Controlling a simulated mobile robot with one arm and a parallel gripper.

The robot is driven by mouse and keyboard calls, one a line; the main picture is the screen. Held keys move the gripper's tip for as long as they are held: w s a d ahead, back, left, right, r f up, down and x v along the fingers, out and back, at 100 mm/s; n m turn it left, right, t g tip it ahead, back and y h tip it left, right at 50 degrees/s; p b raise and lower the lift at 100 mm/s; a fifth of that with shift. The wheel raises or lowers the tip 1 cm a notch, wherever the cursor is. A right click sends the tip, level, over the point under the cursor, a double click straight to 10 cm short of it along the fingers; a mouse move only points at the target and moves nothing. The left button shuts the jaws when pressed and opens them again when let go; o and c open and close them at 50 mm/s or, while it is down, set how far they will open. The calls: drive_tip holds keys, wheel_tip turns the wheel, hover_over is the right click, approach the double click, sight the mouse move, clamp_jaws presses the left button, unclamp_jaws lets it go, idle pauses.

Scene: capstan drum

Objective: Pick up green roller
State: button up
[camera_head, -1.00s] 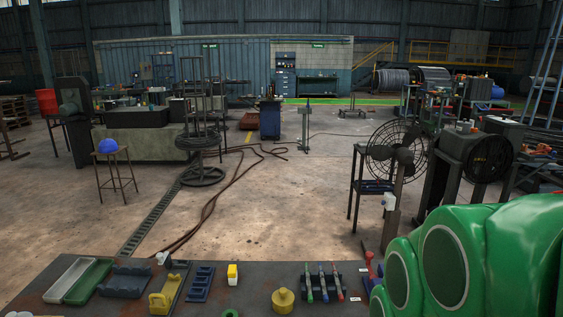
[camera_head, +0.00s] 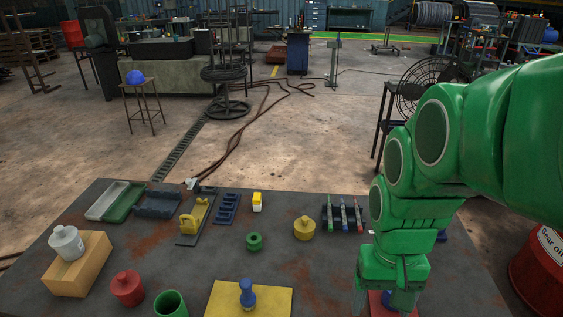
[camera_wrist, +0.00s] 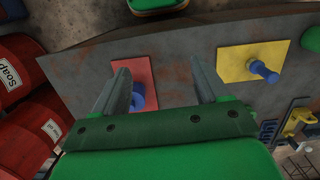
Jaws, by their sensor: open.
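Two green round pieces stand on the dark table. A short green ring-like piece (camera_head: 254,242) is in the middle, and a wider hollow green cylinder (camera_head: 170,304) is at the front left, cut by the frame edge. I cannot tell which is the green roller. A green piece (camera_wrist: 312,41), cut off at the right edge of the wrist view, may be the cylinder. My gripper (camera_wrist: 160,68) is open and empty, pointing down over a red plate (camera_wrist: 127,72) at the table's right side. A blue peg (camera_wrist: 138,98) on that plate shows between the fingers. Both green pieces are apart from it, to its left in the head view.
A yellow plate (camera_head: 270,301) with a blue peg (camera_head: 247,294) lies between my gripper and the cylinder. A yellow knobbed piece (camera_head: 304,229), a red one (camera_head: 127,288) and a wooden block (camera_head: 78,270) stand nearby. A red drum (camera_head: 538,275) is right of the table.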

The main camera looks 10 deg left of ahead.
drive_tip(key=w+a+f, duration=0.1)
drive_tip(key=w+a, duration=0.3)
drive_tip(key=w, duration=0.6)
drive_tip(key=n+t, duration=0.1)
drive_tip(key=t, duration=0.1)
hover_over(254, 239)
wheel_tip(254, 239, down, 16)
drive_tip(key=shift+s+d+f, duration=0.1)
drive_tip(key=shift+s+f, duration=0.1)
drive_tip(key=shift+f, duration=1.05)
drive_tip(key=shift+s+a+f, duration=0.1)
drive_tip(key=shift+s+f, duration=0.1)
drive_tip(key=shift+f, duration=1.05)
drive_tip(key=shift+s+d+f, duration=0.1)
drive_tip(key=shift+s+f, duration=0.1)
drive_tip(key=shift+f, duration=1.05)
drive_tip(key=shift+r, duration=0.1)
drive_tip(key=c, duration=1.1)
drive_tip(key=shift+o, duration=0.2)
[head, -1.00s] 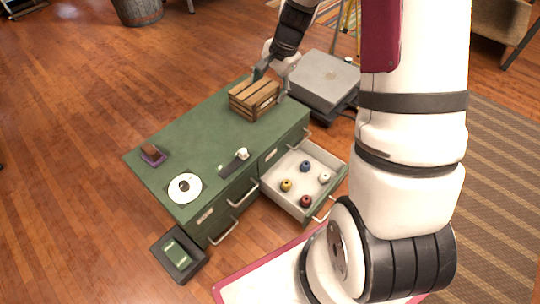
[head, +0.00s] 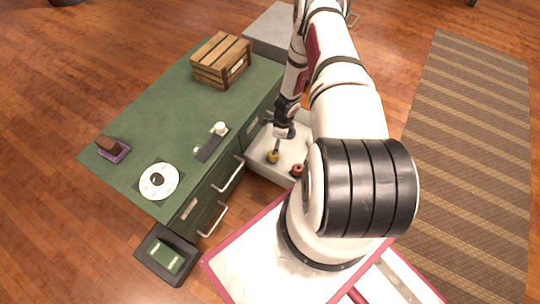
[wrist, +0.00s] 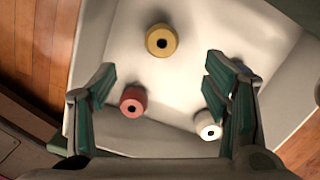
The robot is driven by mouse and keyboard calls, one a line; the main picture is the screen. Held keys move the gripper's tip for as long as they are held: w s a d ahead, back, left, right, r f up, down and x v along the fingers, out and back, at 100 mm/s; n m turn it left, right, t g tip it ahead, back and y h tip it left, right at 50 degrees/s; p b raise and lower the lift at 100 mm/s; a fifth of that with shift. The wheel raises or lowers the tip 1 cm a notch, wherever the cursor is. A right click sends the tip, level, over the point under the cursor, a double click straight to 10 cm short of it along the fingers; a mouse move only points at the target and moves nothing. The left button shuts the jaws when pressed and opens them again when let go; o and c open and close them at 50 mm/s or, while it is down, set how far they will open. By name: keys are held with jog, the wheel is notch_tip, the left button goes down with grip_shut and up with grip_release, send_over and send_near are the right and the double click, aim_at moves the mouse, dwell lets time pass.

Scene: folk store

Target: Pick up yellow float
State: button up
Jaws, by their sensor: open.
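The yellow float (head: 272,157) rests in the open drawer (head: 262,171). In the wrist view the yellow float (wrist: 161,40) is a short round piece with a dark central hole, lying beyond the fingertips and between their lines. My gripper (wrist: 160,72) is open and empty, its fingers wide apart over the drawer. In the head view my gripper (head: 279,141) is above the drawer near the yellow float, and my arm hides much of the drawer.
A red float (wrist: 133,101) lies by the left finger and a white float (wrist: 207,125) by the right finger. The drawer walls surround them. The green cabinet top (head: 190,120) bears a wooden crate (head: 220,61). A dark tray (head: 150,262) lies on the floor.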

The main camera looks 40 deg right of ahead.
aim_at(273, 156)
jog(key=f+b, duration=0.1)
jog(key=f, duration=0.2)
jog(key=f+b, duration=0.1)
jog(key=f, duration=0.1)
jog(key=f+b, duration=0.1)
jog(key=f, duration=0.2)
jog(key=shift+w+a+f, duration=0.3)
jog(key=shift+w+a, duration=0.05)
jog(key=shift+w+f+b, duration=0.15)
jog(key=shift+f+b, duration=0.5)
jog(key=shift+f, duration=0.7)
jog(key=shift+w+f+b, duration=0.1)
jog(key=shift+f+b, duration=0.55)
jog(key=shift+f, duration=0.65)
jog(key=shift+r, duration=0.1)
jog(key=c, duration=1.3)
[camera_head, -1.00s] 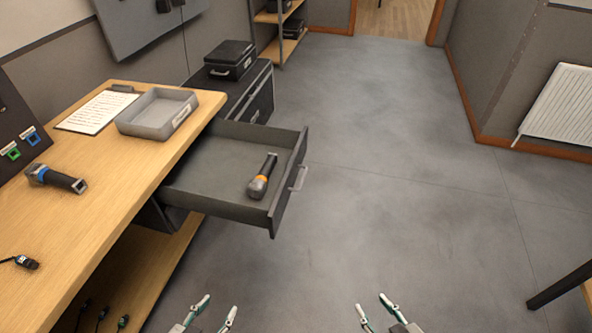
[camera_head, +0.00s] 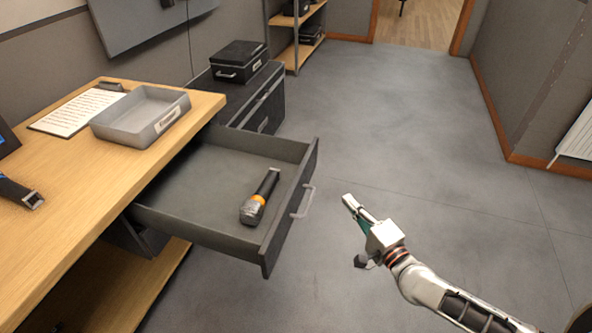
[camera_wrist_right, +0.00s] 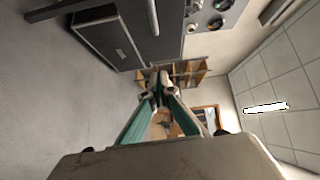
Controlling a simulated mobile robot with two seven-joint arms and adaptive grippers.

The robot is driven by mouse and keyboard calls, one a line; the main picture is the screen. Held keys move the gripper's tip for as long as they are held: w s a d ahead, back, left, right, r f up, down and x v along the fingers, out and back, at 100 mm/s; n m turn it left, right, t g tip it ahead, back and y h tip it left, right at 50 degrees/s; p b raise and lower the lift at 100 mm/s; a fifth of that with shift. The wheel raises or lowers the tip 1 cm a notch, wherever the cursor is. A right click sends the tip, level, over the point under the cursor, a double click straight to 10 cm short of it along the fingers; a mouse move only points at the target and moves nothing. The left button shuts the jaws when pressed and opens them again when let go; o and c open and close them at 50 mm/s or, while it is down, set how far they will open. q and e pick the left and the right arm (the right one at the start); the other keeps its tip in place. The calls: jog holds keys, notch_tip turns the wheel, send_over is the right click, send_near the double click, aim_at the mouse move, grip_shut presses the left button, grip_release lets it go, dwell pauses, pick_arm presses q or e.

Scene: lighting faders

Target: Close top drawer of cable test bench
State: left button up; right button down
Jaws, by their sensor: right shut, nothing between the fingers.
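The dark grey top drawer (camera_head: 200,240) of the wooden bench (camera_head: 110,197) is pulled far out in the head view. Its front panel (camera_head: 288,215) faces right and has a pale bar handle (camera_head: 303,203). A black flashlight with an orange ring (camera_head: 260,197) lies inside. My right gripper (camera_head: 350,204) is shut and empty, to the right of the handle, with a gap between them. The right wrist view shows its closed fingertips (camera_wrist_right: 157,82) and, at the top, a pale bar (camera_wrist_right: 153,17) that looks like the handle. My left gripper is out of view.
A grey tray (camera_head: 140,119) and a paper sheet (camera_head: 78,110) lie on the bench top. A black case (camera_head: 238,62) sits on a dark chest (camera_head: 258,103) behind the drawer. Shelves (camera_head: 297,38) stand farther back. The floor (camera_head: 420,130) to the right is open.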

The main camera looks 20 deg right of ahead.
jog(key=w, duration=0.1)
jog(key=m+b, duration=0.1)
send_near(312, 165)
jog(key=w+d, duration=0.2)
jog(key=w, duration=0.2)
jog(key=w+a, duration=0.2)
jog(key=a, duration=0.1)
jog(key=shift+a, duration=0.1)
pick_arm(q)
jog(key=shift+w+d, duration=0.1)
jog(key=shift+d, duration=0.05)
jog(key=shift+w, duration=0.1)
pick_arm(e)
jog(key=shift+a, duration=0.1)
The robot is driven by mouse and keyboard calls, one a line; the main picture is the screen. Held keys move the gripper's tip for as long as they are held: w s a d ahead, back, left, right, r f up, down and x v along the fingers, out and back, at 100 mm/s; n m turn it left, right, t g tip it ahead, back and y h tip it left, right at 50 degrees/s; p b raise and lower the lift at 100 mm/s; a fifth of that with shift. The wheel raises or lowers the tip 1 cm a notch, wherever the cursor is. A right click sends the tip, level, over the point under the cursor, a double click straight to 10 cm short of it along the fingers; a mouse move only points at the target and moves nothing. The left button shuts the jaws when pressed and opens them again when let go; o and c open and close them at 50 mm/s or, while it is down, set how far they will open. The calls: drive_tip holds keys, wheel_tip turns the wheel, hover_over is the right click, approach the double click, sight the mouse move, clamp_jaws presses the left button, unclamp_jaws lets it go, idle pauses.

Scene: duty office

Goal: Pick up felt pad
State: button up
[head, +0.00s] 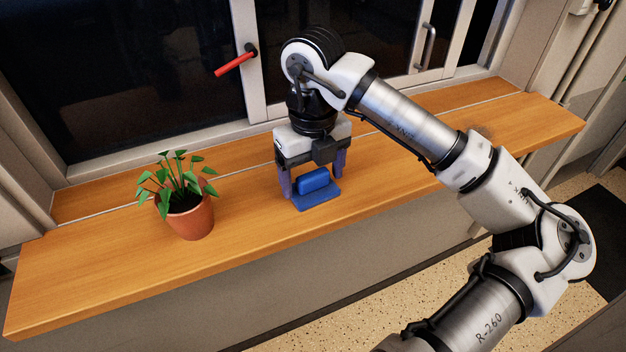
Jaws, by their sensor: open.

- - -

Set task – Search the data for "Scene". Copy every line that has it.

The response –
Scene: capstan drum
Scene: folk store
Scene: lighting faders
Scene: duty office

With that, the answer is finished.